You may wonder why a Regional Final takes the top spot on my list. There are several reasons. First, it was the first time UK had faced Duke since the infamous 1992 game. It was also the first comeback game of the 1998 tournament with the Cats facing a 17-point deficit in the 2nd half. And it was one of the most beloved teams in UK’s history. They were, as Scott Padgett put it, “the left-behinds.” Gone were the stars of the Championship 1996 team and the runner-up 1997 team. Gone was Coach Rick Pitino, who had been replaced by former assistant Tubby Smith. Kentucky was given little-to-no chance of defeating the dirty Blue Devils. But they didn’t count on Cameron Mills hitting his memorable 3-point shots nor did they predict Heshimu Evans and Jeff Sheppard would both pull down 11 rebounds. They didn’t predict that Duke would run out of timeouts with more than 5 minutes remaining in the game, preventing them from slowing Kentucky’s momentum during their comeback.
Once again, a tournament game left me in tears but unlike #10 on my list of favorite moments, these tears were joyful.
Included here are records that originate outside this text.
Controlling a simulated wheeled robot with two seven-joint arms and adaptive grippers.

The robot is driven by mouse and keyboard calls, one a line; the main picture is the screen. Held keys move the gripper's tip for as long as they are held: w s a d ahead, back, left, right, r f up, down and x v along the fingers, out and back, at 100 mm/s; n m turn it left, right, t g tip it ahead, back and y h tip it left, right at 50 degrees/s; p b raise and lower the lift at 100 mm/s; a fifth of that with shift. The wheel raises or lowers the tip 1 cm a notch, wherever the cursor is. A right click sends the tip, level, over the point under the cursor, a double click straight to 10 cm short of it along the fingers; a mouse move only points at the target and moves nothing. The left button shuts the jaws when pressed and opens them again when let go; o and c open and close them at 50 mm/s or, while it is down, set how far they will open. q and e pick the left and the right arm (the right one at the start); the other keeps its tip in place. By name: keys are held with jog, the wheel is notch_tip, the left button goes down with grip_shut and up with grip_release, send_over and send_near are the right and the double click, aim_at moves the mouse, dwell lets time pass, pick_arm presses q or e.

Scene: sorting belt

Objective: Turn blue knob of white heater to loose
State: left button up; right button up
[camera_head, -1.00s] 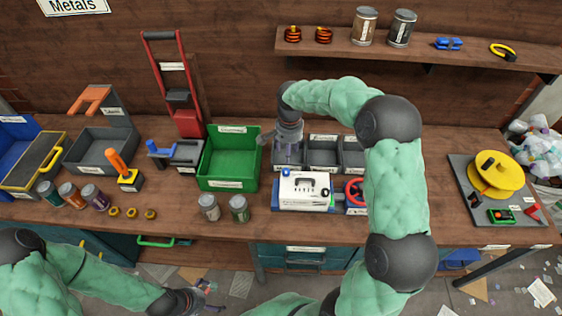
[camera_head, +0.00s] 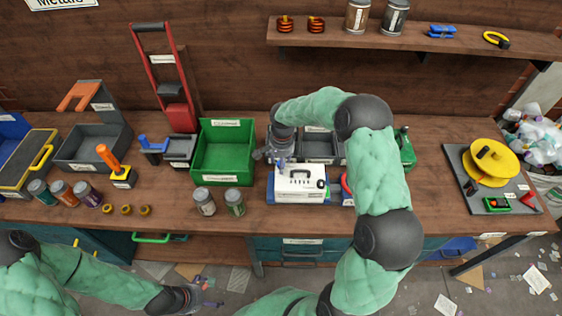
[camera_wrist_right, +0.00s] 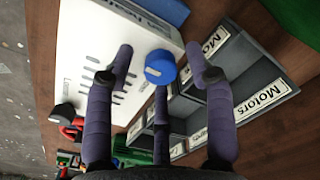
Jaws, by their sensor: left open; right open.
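The white heater (camera_head: 312,183) sits on the table on a blue base, with a black handle on top. In the right wrist view the heater's white panel (camera_wrist_right: 95,40) shows at upper left, with its blue knob (camera_wrist_right: 160,67) at the near corner. My right gripper (camera_head: 276,158) is open above the heater's back left corner. In the right wrist view its fingers (camera_wrist_right: 161,72) stand spread to both sides of the knob, a third finger below it; I cannot tell whether they touch it. My left gripper (camera_head: 205,298) is open and empty, low in front of the table.
A green bin (camera_head: 224,178) stands left of the heater, and grey labelled bins (camera_head: 320,147) stand behind it. Two cans (camera_head: 235,202) stand at front left. A yellow reel (camera_head: 490,163) lies at far right. The table right of my right arm has free room.

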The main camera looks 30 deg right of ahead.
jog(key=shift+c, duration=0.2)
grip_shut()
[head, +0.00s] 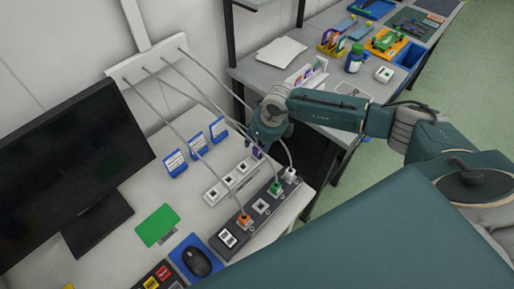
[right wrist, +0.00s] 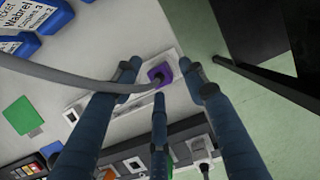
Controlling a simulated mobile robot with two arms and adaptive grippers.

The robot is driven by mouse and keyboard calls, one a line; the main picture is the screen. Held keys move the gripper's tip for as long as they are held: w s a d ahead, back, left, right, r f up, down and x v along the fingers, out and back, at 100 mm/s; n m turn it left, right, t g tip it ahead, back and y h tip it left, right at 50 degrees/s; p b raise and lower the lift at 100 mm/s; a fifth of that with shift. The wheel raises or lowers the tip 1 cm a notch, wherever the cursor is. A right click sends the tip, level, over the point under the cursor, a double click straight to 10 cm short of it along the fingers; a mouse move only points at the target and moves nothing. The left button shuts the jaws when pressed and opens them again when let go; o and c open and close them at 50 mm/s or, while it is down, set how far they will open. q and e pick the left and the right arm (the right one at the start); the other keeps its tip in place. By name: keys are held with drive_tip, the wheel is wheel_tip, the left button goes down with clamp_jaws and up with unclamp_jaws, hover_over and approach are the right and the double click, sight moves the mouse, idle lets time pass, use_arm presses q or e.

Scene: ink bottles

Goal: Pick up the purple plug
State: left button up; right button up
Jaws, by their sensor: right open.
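The purple plug (head: 257,153) sits at the far end of the white socket strip (head: 217,193), with a grey cable running from it. In the right wrist view the purple plug (right wrist: 160,75) shows between my fingers, its cable leading off to the left. My right gripper (head: 266,137) hangs just above the plug and partly hides it in the head view. In the right wrist view my right gripper (right wrist: 166,82) is open, with its fingers spread around the plug; I cannot tell whether any finger touches it. My left gripper is not in view.
A dark strip in front holds an orange plug (head: 243,219), a green plug (head: 275,187) and a white plug (head: 290,175). Grey cables run from a wall panel (head: 150,65) near my gripper. Blue labelled boxes (head: 175,163) and a monitor (head: 65,165) stand left.

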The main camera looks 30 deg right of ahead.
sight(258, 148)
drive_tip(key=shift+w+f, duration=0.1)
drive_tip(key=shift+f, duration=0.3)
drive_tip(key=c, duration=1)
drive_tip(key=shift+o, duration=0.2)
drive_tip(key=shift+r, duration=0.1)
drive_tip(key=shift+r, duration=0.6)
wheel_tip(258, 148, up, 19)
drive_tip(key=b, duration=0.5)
Had this been in the era of phone cameras, you would likely have seen a video of me online jumping up and down for a full 5 minutes screaming, “They did it! They did it! Christian Laettner can go eat dog food. The Cats did it!” I’m not sure why I thought Laettner should eat dog food, but I was told that was what I said. And honestly, I wouldn’t be made at all if he did eat dog food.
So, there you have it. My Top 10 favorite March Madness moments. I’m sure others will disagree with my picks and/or the order of the games, and that’s fine. But for me, this list is just perfect.